▶ [WHAT YOU SHOULD DO]: In the listing that follows, the range to quote begins at the line that has "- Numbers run" and ends after the line that has "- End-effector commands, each"; quote it verbatim and add nothing.

▶ [INFORMATION PROVIDED]:
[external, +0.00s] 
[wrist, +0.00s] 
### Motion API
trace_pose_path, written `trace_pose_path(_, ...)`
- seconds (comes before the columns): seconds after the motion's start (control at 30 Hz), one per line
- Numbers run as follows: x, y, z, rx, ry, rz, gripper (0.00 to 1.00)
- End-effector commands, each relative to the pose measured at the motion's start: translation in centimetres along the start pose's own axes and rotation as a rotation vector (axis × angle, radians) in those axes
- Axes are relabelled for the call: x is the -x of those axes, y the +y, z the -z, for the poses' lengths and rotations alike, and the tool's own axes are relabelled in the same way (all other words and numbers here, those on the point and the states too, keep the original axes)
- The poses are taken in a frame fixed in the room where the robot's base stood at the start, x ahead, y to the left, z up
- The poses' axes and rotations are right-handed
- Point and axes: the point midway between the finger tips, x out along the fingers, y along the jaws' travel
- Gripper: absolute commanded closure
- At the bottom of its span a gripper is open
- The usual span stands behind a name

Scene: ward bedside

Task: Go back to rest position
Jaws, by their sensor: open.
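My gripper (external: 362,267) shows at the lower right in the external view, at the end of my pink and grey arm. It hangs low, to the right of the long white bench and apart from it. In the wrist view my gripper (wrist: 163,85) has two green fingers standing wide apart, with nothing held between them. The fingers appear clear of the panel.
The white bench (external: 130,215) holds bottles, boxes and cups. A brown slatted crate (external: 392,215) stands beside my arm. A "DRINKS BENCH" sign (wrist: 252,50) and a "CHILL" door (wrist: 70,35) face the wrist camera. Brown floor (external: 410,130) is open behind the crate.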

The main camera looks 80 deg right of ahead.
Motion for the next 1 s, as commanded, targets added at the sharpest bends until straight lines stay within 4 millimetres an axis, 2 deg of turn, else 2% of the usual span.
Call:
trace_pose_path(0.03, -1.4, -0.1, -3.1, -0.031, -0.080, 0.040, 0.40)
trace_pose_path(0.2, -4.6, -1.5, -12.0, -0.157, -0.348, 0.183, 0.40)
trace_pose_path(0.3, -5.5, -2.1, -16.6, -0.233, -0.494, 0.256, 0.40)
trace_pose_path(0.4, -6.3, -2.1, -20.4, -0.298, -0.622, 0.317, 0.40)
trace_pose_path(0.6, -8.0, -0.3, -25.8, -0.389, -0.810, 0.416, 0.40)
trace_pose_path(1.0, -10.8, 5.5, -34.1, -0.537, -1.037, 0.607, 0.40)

▶ [EXERCISE SOLUTION]:
- Numbers run as follows: x, y, z, rx, ry, rz, gripper (0.00 to 1.00)
- End-effector commands, each relative to the pose measured at the motion's start: translation in centimetres along the start pose's own axes and rotation as a rotation vector (axis × angle, radians) in those axes

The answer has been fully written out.